Now Hirsch and others are asking if there’s a way capture that savings while providing minimal risk of lost taxpayer investment. “I think the state and elected officials only seem to be worried about the bottom line and aren’t willing to invest money now to retain a savings down the road,” Hirsch said.
One funding possibility being investigated is using social-impact bonds to form a partnership between the state, investors and nonprofits to fund rehabilitation programs in order to provide measurable progress in social programs.
It’s a relatively new funding mechanism that is in place in only two other states.
Social Enterprise Ecosystem Economic Development, a partnership of entrepreneurs and social investors working to drive social-enterprise development in Rhode Island, is working with Boston-based Social Finance Inc., to study what it would take to bring a social-impact bond program, also called pay-for-success contracts, here to invest in chronic-homelessness rehabilitation programs.
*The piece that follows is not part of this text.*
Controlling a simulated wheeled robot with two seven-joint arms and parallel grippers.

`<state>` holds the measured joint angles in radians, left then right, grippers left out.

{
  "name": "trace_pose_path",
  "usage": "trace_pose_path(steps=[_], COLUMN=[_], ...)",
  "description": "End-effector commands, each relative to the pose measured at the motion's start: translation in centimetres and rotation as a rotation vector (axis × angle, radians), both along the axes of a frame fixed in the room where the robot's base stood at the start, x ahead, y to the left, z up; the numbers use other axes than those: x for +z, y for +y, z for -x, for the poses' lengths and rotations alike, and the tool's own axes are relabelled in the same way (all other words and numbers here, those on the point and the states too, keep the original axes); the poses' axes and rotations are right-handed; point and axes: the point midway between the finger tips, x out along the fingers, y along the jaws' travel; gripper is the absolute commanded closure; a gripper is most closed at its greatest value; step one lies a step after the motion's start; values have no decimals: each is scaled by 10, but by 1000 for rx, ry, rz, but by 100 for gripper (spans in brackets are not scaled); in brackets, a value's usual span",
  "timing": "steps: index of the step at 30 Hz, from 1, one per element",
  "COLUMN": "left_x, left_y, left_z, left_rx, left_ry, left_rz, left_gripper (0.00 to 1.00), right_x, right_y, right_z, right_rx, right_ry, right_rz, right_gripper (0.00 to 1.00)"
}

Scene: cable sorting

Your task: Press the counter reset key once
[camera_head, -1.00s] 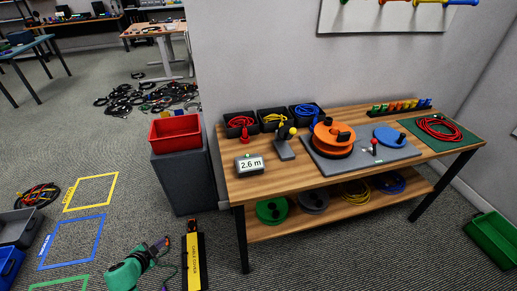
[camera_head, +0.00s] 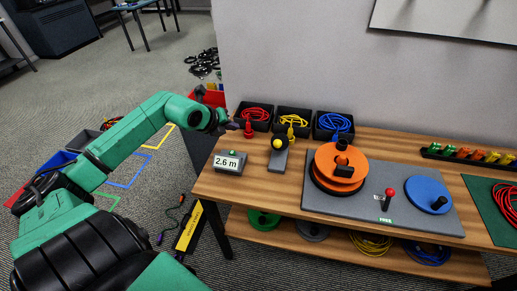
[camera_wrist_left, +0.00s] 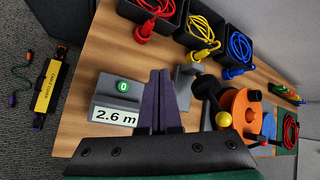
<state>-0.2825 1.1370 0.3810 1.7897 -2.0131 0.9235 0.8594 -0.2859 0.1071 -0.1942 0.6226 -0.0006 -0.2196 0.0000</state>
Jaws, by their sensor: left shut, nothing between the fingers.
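The counter (camera_head: 228,163) is a grey box on the left end of the bench, with a white display reading "2.6 m". Its reset key is a small green button on top; in the left wrist view this green key (camera_wrist_left: 124,87) is marked "0" and lies just left of the fingers. My left gripper (camera_head: 237,126) is shut and empty, above and behind the counter in the head view. In the left wrist view its dark fingers (camera_wrist_left: 160,74) are together and show beside the key. No contact with the key is visible. My right gripper is not in view.
Behind the counter stand bins of red (camera_head: 256,113), yellow (camera_head: 294,122) and blue cable (camera_head: 334,124). Right of it are a grey stand with a yellow ball (camera_head: 281,144) and an orange reel (camera_head: 338,171) on a grey plate. Bare wood lies in front of the counter.

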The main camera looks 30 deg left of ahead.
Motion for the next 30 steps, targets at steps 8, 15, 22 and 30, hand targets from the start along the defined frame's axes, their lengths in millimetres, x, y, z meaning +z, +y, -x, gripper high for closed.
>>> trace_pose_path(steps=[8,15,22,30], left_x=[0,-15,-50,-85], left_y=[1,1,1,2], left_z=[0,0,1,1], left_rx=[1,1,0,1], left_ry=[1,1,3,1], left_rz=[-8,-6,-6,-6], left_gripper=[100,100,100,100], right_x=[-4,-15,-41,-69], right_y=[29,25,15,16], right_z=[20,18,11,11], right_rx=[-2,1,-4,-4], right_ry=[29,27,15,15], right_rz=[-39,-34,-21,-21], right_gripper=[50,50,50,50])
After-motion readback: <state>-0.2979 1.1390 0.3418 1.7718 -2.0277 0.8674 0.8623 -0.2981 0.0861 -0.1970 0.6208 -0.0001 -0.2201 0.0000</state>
“Rhode Island is small and [it is] easy to get everybody in the room and sit down and talk,” said Diane Lynch, a SEEED collaborator and a member of the board of directors of Social Venture Partners Rhode Island, which is closely aligned with SEEED. “I think it has the potential to be revolutionary.”
Social-impact bonds work by securing capital from private investors – from a business, a group of businesses, or a group of individuals – to fund service programs at local nonprofits.